Retired executive editor Stan Tiner said: “The Sun Herald was exceedingly blessed to have shared Miss Ruby with her family, church, and community for a long season.
“Visitors, and our newsroom, were greeted each day with that sweet smile and caring spirit that were her gift to all who came our way. She was the glue that held us close, and the crossroad where we connected with the public. Her diplomatic skills were beyond compare.”
Executive Editor Blake Kaplan called her the newsroom den mother and said, “I can still hear her voice answer the phone in the way only she could.”
Former Publisher Roland Weeks said: “I thank God for the privilege of knowing Ms. Ruby, and for being her friend. She was, in so many ways, a beautiful lady ... I have been around for a long, long time. I have a short list of men and women who stand out because they are, in every way that is important, ‘good.’ Ms. Ruby is a prominent member of that small group.”

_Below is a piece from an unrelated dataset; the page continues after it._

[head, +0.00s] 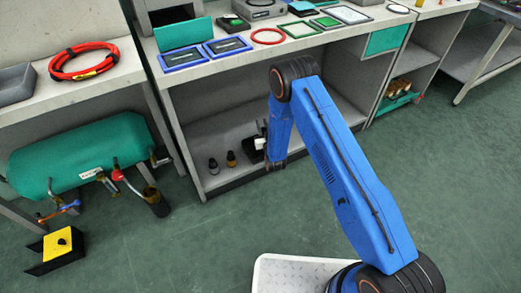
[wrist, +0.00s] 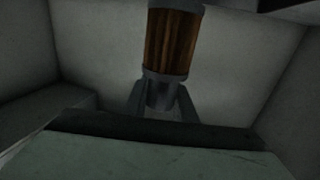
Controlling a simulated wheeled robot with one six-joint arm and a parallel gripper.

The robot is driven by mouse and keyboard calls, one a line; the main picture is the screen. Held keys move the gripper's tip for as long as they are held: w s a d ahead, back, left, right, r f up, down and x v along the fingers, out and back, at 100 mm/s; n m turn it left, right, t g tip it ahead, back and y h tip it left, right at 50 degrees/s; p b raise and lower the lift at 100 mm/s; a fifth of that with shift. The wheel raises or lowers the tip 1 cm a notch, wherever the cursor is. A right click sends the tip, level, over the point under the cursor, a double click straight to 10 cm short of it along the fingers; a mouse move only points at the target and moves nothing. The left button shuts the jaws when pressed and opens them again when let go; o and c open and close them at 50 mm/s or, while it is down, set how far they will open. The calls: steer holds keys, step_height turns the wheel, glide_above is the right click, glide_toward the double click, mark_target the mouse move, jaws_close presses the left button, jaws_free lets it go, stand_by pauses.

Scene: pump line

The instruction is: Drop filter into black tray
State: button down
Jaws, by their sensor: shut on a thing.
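The filter (wrist: 172,45) is a brown, ribbed cylinder with grey ends, at the top middle of the wrist view. My gripper (wrist: 160,105) is shut on its narrow grey end, with a grey finger on each side. In the head view my arm reaches down into the lower compartment of the middle bench, and I cannot make out the filter there. A dark grey tray (head: 15,84) lies on the left bench top, at the picture's left edge; it may be the black tray.
Two small dark fittings (head: 222,160) stand on the lower shelf, left of my arm. Grey compartment walls (wrist: 90,45) surround the filter. A red hose coil (head: 83,60) lies beside the dark tray. A green tank (head: 78,155) sits below. Open floor (head: 200,235) lies in front.

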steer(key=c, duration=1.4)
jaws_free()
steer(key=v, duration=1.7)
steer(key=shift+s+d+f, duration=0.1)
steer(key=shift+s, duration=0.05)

She had a special way of responding to loved ones.
“It’s true, every time you said, ‘I love you,’ she would say, ‘I love you more,’ ” said reporter Margaret Baker, “and that’s how she ended conversations. It’s what she told me the last time I talked with her.”
Her faith was strong and she let people know how important that was to her.
Former reporter Melissa Scallan said in a text, after learning of Ruby’s death: “And when God said, ‘I love you Ruby.’ She said, ‘I love you more!’ ”
JT Hall Funeral Home in Gulfport is handling her arrangements.